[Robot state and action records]
"""
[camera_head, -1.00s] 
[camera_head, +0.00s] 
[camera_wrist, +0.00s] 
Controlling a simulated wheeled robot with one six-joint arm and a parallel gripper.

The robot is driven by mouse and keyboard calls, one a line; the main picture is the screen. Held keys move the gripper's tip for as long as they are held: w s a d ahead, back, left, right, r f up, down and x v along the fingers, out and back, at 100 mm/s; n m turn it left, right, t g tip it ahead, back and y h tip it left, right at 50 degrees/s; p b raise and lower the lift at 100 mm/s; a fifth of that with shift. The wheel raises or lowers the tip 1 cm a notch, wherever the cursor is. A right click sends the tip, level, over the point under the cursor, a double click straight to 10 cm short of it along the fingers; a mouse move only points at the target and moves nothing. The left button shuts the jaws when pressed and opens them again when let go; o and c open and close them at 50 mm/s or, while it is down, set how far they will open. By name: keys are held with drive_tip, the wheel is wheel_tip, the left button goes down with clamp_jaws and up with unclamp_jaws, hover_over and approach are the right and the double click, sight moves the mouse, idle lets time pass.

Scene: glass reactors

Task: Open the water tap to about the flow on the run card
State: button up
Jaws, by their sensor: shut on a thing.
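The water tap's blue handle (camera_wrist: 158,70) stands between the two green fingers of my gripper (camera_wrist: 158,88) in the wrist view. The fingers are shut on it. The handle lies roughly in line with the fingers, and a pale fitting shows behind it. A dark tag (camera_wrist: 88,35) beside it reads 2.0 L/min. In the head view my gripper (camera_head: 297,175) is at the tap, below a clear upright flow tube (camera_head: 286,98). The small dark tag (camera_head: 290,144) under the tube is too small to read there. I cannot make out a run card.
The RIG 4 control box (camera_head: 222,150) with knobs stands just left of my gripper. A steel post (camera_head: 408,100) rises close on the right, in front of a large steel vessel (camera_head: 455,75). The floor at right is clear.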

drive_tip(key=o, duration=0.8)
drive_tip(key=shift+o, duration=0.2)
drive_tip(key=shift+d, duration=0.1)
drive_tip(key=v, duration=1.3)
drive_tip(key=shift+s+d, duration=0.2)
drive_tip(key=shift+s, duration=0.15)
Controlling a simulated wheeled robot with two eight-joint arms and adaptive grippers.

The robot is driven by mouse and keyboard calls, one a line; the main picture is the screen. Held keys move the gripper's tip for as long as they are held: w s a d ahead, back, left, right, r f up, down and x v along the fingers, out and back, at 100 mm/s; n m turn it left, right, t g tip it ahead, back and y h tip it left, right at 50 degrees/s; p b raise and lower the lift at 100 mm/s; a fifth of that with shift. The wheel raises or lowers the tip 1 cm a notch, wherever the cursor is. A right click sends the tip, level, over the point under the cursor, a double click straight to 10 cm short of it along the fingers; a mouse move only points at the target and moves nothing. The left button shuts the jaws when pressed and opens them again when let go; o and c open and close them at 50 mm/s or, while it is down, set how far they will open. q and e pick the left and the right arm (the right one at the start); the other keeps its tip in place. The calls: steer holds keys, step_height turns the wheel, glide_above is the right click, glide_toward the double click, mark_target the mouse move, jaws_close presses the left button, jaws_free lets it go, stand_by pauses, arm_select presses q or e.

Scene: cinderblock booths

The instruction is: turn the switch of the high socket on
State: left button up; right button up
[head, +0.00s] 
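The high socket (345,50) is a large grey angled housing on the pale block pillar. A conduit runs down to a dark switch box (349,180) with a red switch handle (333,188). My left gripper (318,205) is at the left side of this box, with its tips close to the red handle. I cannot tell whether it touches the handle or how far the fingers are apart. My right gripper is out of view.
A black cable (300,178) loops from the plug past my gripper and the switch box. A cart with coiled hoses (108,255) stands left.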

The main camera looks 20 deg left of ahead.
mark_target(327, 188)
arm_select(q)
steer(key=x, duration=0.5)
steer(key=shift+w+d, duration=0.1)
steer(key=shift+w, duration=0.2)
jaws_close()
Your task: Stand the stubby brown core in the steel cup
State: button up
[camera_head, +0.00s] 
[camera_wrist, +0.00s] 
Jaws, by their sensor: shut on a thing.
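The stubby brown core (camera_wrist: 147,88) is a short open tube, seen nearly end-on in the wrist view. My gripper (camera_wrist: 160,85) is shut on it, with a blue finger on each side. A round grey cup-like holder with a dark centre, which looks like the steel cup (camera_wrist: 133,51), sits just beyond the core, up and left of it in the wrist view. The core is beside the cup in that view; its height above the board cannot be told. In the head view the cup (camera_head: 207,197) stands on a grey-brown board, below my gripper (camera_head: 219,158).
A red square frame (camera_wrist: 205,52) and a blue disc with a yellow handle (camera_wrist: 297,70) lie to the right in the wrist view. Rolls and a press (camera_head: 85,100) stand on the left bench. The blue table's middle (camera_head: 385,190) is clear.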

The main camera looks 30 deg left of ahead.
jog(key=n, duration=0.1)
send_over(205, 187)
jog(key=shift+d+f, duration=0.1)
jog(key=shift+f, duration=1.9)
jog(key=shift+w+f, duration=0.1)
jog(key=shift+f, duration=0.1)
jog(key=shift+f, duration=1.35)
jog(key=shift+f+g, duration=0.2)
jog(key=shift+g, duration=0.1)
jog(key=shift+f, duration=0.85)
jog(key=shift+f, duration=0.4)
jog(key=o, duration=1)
"""
# Work required
Copy, please, exactly the lines that start at the first line of the data and end at the line containing "Controlling a simulated wheeled robot with one", both kept and no others.

# Exercise answer
[camera_head, -1.00s] 
[camera_head, +0.00s] 
[camera_wrist, +0.00s] 
Controlling a simulated wheeled robot with one six-joint arm and a parallel gripper.

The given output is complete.